Those twisted Brussels bureaucrats have only tried to ban the poppy! They want to stop England and Scotland players from paying their respects to their nation’s war dead by wearing the hallowed symbol during their Remembrance Weekend Wembley clash. The swines! The devils! The dastardly, dirty, rotten rotters.
What’s that I hear you say? It was Fifa that said England and Scotland players will be in breach of its rules if they wear poppy armbands having branded it as a political symbol? You’re telling me football’s world governing body doesn’t have anything to do with the European Union? That it is, in fact, based in a country, Switzerland, that isn’t even a member? And is seen by some Brexiteers as a model for our future relationship with the bloc?
Of course, I jest. Yet the above seems to be the narrative that Leave.EU is trying to put about. For those who’ve not been formally introduced, they are the well-funded outriders that did the official Leave campaign a favour by doing lots of the nasty stuff in the process of out spending it, with the help of the millions supplied by insurance man Arron Banks.
“Lift the Poppy Ban, Fifa! Let Us Honour Our War Dead,” Leave.EU said, over a collage of the home nations’ flags with a poppy in the left hand corner and the Leave.EU logo in the bottom right.
“We are delighted to hear the FA have decided to defy Fifa by having the England football team wear poppies on Armistice Day. Well done for rejecting political correctness and honouring our war heroes in the appropriate way,” a later statement on the same subject read.
It isn’t hard to see the subtext: Fifa and the EU, they’re just the same. They’re trying to do our proud nation down. Let’s get rid of the lot of them!
“We respect other countries, they should respect us,” fulminated one of those who commented on its post, amid the predictable stream of bile below the line. Except that, of course, we don’t. As the depressing spectacle of fans booing when their anthems are played at Wembley amply demonstrates.
Leave.EU’s cynical intervention has less to do with respecting service personal than it does with encouraging the sort of angry and paranoid nationalism it stoked to help it win a deeply divisive EU referendum of which it was the most divisive part.
Its attempt to hang on to the coattails of the poppy debate is all about politics and by wading into it is politicising what should be an apolitical symbol. Irony, it seems, is dead in Britain right now, otherwise someone at Leave.EU might have seen the irony in its intervention making Fifa’s case for it.
I buy one of those rather nice metal poppy badges they make every year – they’re pricier than the paper poppies but I can never get the latter to stay on my lapel. However, this year I’m starting to wonder whether I want to because I don’t want to wear anything associated with Leave.EU, or its sentiments, in any way.

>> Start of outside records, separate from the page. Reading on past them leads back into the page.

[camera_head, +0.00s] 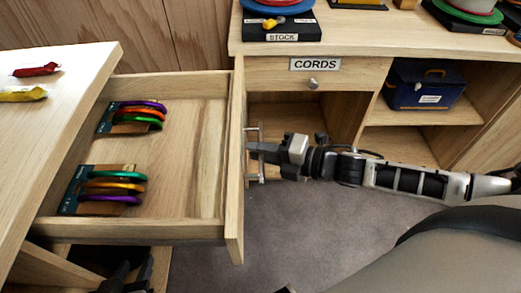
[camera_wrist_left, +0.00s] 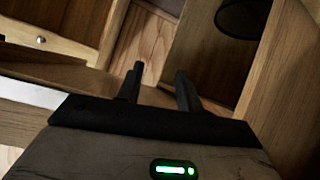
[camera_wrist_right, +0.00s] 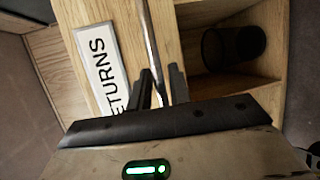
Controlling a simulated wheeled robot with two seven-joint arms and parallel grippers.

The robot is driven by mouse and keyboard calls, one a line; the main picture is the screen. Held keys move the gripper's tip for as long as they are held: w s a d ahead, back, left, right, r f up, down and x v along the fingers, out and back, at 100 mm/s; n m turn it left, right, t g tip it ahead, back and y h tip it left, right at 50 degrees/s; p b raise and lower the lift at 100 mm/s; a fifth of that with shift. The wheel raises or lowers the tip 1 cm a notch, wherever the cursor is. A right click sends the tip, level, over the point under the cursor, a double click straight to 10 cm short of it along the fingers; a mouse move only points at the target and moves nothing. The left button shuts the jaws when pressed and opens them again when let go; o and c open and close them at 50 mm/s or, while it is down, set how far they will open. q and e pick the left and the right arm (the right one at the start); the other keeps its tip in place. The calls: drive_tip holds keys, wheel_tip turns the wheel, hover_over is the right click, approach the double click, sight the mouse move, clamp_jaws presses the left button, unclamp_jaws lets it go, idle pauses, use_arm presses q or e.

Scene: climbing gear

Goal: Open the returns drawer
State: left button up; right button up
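The returns drawer (camera_head: 235,165) is pulled well out on the left in the head view. Its front carries a RETURNS label (camera_wrist_right: 101,68) in the right wrist view. My right gripper (camera_head: 251,150) is at the drawer's metal bar handle (camera_head: 254,174). In the right wrist view the handle bar (camera_wrist_right: 150,35) passes between the fingers (camera_wrist_right: 161,82), which are closed in on it. My left gripper (camera_head: 136,268) is low at the bottom left, below the drawer; in the left wrist view its fingers (camera_wrist_left: 160,82) are apart with nothing between them.
In the drawer lie two cards with coloured carabiners (camera_head: 140,115) (camera_head: 108,190). A wooden top with red and yellow items (camera_head: 36,70) stands left. A CORDS drawer (camera_head: 318,70) is closed at the back. A blue box (camera_head: 425,88) sits on a shelf. Grey floor is free.

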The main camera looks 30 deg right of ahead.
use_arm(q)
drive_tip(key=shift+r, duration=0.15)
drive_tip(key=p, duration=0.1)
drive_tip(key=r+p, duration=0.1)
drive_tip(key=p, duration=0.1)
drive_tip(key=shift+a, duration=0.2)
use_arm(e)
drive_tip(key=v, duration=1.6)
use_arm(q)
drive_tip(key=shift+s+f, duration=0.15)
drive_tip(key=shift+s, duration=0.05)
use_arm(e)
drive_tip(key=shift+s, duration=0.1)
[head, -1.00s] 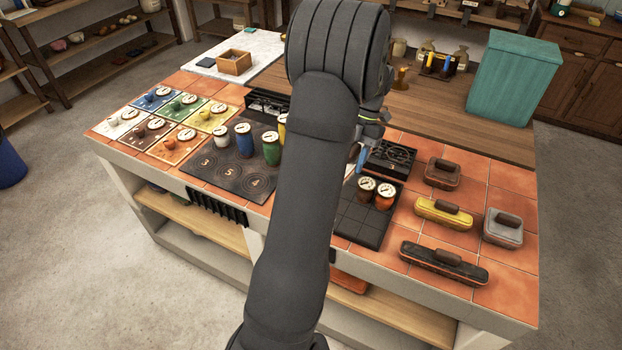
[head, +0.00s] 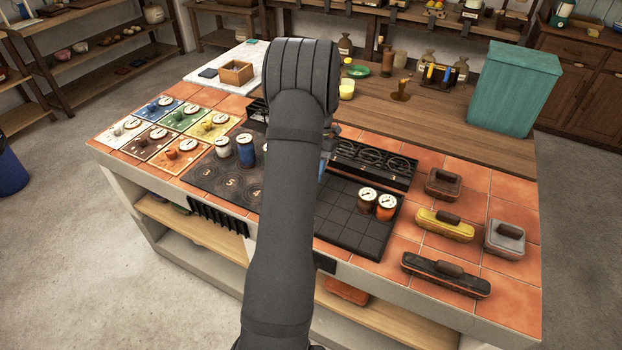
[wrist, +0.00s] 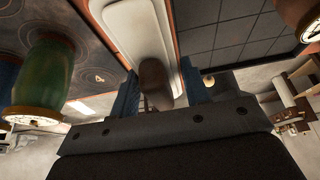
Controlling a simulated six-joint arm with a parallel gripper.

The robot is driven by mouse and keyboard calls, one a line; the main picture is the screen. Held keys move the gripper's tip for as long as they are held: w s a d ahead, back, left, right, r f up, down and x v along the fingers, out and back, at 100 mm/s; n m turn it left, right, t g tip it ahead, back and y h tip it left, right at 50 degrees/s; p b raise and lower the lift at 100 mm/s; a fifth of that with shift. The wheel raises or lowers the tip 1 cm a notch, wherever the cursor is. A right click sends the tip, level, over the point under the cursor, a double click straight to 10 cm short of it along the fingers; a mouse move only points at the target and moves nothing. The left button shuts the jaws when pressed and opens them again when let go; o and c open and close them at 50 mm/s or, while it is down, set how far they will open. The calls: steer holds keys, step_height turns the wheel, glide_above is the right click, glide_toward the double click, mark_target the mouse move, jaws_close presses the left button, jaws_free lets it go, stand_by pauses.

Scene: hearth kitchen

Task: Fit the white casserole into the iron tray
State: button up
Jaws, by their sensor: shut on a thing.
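The white casserole (wrist: 137,30) is a long white piece with a brown handle (wrist: 155,80), seen from above in the wrist view. My gripper (wrist: 160,92) is shut on it, with a blue finger on either side of the handle. In the head view my arm hides the casserole and most of the gripper. The iron tray, a dark gridded slab (head: 345,215), lies just right of my arm. It also shows in the wrist view (wrist: 225,30), right of the casserole. I cannot tell how high the casserole is above the counter.
Two orange and brown jars with dials (head: 376,204) stand at the tray's right side. A black ringed rack (head: 372,160) is behind it. A green jar (wrist: 45,75) stands left of my gripper. Lidded dishes, including a yellow one (head: 445,223), sit on tiles at right.

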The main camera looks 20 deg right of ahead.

I know for certain my grandfather wouldn’t have. He fought his way up through the “tough old gut” of Italy. He participated in the Battle of Monte Cassio. He was in combat zones at an age when Arron Banks was on his way to making millions in the City, having been kicked out of his public school.
After the war my grandfather went back to Italy, learned German from the television, and passionately believed that the two nations should be friends. He would have been appalled at the place our country has become.
Leave.EU is disrespecting his service and his memory with its attempt to politicise the poppy. Not all service personnel, or ex service personnel, are Brexiteers. Not all those who want to honour the nation’s war dead are Brexiteers. The angry snarl of extreme Brexiteers can be frighteningly reminiscent of what British troops fought against in the Second World War my late grandfather was a veteran of. The attempt to take ownership of the poppy by Leave.EU is shameful. It’s not just Fifa that should get its hands off the poppy.